_GIVEN PROBLEM_. Please list all lines of the material below in which the string "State" occurs.

-- STORED RECORDS start --

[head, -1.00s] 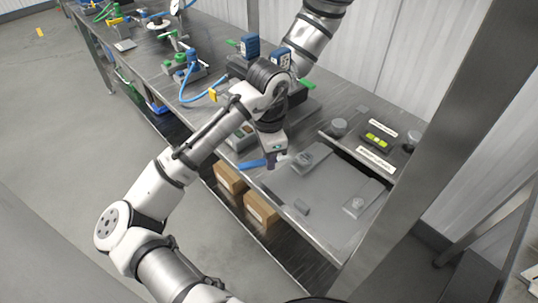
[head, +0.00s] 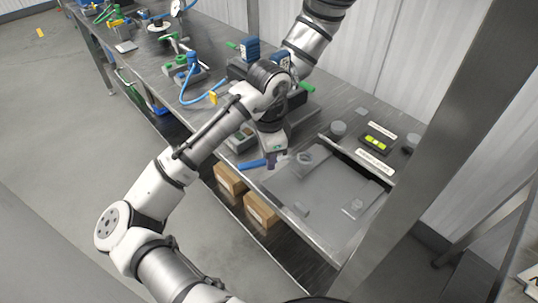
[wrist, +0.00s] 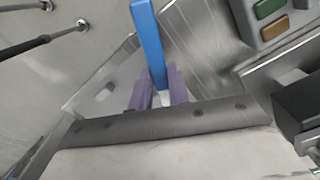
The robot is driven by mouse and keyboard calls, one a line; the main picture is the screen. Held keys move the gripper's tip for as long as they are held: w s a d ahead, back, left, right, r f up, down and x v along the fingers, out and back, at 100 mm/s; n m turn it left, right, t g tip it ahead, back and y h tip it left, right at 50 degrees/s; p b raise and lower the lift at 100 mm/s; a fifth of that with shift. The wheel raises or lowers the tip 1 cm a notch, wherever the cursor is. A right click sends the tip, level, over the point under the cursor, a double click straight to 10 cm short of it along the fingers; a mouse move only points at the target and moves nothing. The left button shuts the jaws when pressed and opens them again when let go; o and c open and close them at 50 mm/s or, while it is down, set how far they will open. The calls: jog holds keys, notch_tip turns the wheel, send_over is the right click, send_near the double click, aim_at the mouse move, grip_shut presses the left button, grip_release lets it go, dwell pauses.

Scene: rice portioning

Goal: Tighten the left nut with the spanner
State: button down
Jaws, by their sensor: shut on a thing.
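The spanner (head: 252,164) has a blue handle and a pale metal shank. My gripper (head: 272,162) is shut on the spanner near the shank. In the wrist view the blue handle (wrist: 149,42) stretches away from between the purple fingers (wrist: 157,92). The left nut (head: 305,157) sits on the grey plate (head: 320,190), just right of my gripper. The spanner points toward it, but its jaw is too small and partly hidden to tell whether it touches the nut. The right nut (head: 355,205) sits nearer the plate's front right.
A small level with a yellow-green vial (head: 376,141) and labels (head: 374,161) lie behind the plate. A box with green and brown buttons (wrist: 268,22) stands close to the handle. The bench's front edge runs beside my gripper, with cardboard boxes (head: 262,210) below.

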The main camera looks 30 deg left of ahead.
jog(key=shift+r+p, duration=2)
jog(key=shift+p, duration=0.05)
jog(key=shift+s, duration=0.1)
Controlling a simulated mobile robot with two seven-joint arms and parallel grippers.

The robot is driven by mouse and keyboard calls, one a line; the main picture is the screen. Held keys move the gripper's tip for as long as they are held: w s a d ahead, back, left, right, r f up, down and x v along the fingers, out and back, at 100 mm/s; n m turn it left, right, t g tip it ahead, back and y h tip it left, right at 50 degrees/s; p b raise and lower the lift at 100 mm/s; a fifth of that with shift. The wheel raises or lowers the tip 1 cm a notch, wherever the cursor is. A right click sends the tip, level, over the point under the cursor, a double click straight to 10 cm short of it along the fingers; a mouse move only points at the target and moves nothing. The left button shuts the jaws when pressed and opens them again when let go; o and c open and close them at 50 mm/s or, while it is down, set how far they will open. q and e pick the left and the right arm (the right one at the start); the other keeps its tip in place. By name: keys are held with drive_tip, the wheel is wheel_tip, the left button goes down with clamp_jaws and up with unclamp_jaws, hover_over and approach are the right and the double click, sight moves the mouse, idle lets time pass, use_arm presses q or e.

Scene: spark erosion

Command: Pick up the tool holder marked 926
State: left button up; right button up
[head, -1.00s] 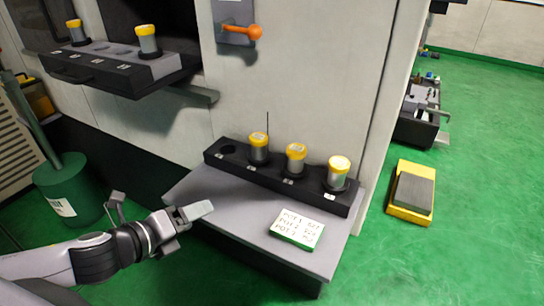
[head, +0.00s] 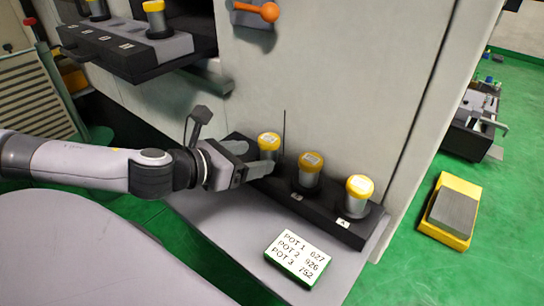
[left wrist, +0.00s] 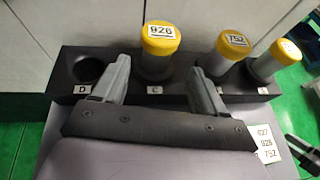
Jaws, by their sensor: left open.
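The tool holder marked 926 (left wrist: 160,37) is a grey cylinder with a yellow cap. It stands upright in slot C of the black rack (left wrist: 224,101). In the head view the same holder (head: 268,142) is partly hidden by my left gripper (head: 256,168). In the left wrist view my left gripper (left wrist: 160,68) is open, with one finger on each side of the holder. Gaps show between the fingers and the holder. The holder marked 752 (left wrist: 230,43) stands in the slot to its right.
A third yellow-capped holder (head: 359,188) stands at the rack's right end. Slot D (left wrist: 88,69) is empty. A card (head: 298,257) listing pots 627, 926 and 752 lies on the grey shelf (head: 345,268). An orange-knobbed lever (head: 268,12) is on the wall above.

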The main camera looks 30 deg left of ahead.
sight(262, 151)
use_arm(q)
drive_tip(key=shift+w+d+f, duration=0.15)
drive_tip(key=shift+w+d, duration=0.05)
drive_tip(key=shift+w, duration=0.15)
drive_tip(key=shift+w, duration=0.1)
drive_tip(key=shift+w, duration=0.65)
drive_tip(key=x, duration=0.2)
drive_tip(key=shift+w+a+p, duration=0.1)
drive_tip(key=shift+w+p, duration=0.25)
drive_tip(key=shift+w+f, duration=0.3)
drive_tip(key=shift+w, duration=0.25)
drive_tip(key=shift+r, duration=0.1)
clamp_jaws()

-- STORED RECORDS end --

_RESULT OF THIS EXERCISE_.
State: button down
State: left button up; right button up

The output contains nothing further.